start Input rows
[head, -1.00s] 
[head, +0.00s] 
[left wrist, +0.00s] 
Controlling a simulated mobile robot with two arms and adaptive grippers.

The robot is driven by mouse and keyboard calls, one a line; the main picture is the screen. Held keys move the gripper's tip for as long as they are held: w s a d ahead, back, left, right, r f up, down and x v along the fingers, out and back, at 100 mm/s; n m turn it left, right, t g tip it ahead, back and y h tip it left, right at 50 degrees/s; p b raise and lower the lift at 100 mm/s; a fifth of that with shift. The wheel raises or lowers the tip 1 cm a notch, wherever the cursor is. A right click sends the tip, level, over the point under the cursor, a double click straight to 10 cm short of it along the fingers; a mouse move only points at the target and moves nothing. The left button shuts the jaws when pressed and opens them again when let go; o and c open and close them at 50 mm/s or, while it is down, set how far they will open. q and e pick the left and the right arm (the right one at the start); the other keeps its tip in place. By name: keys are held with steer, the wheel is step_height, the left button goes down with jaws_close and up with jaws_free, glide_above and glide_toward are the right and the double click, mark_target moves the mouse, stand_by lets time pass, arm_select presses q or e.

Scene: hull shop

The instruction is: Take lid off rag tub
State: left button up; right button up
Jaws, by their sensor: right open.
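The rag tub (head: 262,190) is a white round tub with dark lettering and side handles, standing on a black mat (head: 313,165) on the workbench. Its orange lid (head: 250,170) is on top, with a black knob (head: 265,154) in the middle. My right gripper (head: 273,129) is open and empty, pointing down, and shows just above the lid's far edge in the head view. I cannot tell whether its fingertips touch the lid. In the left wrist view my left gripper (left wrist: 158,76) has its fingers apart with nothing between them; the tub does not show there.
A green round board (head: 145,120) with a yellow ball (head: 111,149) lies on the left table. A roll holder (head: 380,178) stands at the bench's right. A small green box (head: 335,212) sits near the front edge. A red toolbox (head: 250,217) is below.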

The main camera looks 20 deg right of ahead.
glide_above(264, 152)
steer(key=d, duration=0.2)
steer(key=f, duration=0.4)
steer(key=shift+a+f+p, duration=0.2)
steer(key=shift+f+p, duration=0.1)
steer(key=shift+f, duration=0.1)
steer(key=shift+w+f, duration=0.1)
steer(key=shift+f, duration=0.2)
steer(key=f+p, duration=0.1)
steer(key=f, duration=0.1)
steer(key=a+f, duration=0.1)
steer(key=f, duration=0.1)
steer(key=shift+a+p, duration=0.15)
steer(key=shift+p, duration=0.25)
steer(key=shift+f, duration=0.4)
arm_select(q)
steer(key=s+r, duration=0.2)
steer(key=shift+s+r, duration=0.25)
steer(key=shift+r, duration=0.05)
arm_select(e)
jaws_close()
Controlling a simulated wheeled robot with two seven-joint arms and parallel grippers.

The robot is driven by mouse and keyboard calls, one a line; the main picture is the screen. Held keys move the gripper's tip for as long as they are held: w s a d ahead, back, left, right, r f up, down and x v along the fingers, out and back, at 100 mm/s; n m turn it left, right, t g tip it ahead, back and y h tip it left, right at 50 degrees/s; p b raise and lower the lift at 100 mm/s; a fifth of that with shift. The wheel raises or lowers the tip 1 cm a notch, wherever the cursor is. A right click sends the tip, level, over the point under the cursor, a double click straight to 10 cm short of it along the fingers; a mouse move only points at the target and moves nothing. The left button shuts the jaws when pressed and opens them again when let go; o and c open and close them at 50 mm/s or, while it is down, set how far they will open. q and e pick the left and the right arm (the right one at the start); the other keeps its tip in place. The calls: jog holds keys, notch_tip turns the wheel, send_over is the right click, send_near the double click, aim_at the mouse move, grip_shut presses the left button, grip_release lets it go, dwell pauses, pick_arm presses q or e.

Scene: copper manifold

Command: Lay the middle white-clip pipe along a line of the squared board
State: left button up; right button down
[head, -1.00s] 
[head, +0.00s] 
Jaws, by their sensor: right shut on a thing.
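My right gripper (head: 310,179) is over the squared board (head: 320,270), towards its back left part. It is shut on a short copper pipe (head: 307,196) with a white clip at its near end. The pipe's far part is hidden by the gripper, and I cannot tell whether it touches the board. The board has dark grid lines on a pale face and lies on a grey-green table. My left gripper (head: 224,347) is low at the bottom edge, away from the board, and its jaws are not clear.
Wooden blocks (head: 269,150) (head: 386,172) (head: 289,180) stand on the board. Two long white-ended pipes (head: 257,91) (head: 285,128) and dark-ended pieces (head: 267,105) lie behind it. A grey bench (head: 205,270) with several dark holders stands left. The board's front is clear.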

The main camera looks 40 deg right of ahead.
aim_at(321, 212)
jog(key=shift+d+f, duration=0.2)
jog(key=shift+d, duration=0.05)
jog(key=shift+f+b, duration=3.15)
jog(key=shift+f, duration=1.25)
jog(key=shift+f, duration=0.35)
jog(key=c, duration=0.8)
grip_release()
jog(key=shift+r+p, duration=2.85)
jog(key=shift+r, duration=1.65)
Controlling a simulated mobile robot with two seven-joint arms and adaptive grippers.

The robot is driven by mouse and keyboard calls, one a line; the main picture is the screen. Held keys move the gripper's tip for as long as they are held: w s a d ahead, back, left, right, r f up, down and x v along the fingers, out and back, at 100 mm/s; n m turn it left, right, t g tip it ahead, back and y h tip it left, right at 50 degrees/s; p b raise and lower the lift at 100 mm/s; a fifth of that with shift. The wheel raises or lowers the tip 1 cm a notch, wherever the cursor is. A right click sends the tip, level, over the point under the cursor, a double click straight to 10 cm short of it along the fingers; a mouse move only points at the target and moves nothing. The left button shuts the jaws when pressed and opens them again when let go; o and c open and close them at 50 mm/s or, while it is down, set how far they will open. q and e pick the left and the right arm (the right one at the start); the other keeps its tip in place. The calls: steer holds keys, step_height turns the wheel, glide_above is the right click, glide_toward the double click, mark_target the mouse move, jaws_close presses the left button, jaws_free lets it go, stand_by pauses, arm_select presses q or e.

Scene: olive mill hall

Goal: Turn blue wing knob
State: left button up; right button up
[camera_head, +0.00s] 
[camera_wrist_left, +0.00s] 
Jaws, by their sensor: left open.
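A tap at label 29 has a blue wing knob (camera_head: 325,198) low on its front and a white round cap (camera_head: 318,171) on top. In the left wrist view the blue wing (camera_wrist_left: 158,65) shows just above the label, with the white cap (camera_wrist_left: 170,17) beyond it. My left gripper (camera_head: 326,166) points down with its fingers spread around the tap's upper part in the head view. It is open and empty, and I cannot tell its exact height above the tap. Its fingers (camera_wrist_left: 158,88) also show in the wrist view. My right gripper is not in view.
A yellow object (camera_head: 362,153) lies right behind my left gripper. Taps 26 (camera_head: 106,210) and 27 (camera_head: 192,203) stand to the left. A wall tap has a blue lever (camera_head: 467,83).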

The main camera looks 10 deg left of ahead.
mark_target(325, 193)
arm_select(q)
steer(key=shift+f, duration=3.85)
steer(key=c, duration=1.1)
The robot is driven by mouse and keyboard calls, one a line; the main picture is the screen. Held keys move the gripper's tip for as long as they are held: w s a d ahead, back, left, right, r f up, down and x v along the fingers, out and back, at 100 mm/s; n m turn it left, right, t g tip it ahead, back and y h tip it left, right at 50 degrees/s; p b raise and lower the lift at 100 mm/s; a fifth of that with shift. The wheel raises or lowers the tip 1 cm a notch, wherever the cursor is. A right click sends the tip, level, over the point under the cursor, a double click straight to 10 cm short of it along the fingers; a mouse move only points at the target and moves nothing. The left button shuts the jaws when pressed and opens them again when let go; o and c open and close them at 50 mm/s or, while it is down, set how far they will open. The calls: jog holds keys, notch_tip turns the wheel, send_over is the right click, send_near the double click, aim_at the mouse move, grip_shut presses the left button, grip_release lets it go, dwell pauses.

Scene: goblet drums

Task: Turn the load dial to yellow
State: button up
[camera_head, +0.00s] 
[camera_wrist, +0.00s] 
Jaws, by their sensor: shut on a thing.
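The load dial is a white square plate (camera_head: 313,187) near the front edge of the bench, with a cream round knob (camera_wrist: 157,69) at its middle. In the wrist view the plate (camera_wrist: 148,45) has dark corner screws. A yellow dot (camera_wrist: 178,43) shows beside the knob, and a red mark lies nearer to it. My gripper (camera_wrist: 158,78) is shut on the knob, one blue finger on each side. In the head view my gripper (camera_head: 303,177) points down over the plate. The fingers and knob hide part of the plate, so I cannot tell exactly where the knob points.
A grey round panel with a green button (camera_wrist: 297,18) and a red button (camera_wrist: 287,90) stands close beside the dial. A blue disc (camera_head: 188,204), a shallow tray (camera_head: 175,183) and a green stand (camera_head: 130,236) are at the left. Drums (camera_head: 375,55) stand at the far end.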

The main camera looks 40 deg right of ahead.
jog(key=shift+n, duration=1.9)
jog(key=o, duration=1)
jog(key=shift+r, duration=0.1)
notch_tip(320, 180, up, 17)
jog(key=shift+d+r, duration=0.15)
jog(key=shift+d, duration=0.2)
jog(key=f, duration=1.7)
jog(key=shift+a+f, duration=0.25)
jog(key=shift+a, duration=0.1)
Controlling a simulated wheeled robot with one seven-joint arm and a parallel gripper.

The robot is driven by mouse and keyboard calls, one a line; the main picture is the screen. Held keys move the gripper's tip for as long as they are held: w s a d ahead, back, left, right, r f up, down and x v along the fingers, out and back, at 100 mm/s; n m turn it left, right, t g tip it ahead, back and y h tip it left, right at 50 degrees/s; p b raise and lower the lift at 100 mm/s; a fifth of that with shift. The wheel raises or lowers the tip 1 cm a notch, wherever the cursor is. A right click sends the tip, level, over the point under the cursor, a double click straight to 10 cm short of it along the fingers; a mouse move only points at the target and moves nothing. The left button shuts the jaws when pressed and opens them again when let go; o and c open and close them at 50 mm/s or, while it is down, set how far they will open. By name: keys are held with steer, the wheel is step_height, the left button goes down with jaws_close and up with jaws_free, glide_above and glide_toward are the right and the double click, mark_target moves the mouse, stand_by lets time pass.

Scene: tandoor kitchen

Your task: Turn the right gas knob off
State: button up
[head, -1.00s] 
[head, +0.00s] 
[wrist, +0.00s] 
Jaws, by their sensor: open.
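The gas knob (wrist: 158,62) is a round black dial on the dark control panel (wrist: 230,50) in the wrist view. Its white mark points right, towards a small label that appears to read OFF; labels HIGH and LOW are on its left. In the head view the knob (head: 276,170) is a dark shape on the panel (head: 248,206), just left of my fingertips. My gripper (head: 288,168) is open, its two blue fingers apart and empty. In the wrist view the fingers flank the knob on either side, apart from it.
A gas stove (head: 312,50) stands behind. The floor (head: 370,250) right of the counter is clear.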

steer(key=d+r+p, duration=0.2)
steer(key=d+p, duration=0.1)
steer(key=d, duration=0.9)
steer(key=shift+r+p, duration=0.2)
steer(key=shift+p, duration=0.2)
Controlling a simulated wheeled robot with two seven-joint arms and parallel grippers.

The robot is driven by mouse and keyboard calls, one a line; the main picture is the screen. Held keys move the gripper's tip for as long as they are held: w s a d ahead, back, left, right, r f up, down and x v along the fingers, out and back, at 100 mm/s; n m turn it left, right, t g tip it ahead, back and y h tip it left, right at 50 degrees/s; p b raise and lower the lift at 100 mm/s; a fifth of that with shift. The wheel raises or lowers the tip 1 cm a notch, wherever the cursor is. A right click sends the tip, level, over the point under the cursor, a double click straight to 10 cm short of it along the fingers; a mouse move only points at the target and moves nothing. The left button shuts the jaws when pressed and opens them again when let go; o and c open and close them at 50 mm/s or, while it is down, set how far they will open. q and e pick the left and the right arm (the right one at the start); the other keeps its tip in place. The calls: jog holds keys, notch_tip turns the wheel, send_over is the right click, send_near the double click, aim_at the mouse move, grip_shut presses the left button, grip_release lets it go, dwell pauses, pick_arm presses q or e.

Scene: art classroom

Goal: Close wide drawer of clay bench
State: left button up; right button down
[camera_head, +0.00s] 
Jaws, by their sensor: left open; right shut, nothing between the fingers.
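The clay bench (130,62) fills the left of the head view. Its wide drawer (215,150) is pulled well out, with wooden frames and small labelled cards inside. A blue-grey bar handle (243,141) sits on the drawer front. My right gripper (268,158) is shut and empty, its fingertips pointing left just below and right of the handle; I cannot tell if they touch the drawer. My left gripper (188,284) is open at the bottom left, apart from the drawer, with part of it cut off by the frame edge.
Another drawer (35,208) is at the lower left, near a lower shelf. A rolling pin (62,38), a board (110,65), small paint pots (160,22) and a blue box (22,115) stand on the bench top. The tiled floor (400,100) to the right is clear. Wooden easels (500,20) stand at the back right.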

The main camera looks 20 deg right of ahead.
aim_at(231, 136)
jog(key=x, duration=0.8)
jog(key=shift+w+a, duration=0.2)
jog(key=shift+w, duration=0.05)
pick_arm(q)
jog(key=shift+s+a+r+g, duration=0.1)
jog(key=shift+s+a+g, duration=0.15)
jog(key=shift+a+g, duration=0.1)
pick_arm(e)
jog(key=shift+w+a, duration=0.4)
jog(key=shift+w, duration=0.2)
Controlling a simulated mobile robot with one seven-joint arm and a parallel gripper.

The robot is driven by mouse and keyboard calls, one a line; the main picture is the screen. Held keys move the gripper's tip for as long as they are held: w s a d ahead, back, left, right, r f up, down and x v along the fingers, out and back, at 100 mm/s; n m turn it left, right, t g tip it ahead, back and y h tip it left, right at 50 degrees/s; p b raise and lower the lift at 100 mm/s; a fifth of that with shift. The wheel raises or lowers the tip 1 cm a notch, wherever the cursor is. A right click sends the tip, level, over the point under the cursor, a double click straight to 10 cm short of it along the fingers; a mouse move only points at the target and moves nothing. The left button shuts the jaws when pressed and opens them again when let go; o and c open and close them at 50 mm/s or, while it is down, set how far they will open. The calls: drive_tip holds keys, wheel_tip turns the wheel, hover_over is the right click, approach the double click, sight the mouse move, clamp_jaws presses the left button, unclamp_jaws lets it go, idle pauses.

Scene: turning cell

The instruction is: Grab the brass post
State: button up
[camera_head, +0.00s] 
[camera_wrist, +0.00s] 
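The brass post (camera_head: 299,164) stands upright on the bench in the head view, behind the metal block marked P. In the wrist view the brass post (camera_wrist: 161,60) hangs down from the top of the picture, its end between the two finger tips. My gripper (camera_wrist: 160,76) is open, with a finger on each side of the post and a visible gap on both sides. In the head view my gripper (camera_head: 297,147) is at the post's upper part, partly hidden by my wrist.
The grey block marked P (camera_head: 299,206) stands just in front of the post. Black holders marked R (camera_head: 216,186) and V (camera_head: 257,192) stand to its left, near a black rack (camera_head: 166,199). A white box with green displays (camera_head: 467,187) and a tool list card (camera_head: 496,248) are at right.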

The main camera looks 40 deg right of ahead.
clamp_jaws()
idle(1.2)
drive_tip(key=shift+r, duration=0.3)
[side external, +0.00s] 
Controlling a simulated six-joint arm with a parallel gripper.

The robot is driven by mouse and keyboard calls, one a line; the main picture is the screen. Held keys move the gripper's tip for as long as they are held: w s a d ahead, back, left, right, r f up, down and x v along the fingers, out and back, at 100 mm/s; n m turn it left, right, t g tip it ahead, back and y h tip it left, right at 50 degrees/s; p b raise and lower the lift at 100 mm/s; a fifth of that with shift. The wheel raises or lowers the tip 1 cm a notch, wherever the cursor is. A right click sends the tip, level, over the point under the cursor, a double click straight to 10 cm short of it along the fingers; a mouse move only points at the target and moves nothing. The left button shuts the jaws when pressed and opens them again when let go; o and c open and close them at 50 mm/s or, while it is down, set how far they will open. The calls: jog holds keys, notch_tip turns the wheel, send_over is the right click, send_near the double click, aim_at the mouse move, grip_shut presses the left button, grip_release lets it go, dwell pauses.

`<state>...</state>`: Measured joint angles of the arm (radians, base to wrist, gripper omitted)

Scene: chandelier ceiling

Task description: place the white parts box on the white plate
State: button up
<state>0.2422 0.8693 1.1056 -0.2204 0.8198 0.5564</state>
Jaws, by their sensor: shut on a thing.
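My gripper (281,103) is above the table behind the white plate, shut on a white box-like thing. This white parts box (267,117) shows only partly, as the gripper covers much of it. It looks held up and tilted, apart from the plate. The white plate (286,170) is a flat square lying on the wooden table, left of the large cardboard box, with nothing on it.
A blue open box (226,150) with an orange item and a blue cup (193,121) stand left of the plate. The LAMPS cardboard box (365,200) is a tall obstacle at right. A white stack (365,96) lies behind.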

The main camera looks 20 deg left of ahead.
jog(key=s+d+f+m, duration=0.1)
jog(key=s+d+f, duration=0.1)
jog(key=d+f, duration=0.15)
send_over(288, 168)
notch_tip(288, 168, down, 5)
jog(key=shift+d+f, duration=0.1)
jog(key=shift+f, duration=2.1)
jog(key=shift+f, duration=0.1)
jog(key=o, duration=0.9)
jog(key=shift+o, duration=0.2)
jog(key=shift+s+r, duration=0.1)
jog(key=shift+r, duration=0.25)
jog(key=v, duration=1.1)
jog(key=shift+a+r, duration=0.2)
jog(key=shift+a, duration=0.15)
end Input rows
What you need to do
Tally the lines in the records above that contain the word "adaptive", and give only that number.

The solution
2